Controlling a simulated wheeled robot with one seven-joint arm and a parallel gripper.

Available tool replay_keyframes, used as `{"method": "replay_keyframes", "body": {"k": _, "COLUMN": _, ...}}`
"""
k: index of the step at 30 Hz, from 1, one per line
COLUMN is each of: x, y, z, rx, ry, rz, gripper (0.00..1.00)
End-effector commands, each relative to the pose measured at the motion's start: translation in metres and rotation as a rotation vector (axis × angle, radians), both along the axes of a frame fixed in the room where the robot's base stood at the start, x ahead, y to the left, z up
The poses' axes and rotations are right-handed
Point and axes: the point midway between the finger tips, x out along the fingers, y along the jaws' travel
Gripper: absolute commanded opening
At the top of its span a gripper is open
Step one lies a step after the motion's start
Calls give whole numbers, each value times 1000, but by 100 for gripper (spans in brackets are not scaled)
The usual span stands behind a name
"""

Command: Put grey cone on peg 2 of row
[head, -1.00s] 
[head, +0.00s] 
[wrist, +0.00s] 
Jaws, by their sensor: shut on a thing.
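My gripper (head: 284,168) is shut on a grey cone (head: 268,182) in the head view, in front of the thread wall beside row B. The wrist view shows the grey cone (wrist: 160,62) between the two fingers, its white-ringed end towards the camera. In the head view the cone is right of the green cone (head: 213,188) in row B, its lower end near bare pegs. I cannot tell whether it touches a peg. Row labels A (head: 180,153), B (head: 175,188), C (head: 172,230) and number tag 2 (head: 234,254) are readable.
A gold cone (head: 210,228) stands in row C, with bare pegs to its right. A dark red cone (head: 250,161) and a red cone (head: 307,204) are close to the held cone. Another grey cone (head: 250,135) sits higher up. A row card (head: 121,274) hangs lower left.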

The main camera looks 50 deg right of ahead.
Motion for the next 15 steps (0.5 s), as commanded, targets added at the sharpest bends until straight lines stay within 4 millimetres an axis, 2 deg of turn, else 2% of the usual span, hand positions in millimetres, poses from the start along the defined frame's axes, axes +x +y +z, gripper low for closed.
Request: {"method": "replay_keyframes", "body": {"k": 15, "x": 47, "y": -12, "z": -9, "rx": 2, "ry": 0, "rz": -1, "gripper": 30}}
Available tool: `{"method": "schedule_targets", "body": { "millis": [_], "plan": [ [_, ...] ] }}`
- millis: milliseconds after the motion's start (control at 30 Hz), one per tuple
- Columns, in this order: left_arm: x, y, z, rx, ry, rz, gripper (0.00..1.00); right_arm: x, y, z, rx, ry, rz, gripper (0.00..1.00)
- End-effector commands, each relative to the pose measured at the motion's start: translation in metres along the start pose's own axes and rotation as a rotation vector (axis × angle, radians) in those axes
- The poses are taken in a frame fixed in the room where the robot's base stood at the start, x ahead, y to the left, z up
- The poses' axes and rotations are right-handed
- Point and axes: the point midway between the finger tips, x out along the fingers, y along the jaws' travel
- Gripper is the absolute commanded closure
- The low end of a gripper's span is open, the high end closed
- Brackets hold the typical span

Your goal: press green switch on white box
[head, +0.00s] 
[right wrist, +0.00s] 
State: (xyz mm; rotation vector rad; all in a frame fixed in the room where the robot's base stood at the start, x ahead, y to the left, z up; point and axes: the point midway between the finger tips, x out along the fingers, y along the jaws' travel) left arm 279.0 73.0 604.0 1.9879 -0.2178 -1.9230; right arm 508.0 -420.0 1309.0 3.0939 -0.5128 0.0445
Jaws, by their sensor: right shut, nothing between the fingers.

(Work required) From the records above, copy every line that holds the word "handed".

(Task answer)
The poses' axes and rotations are right-handed
- The poses' axes and rotations are right-handed

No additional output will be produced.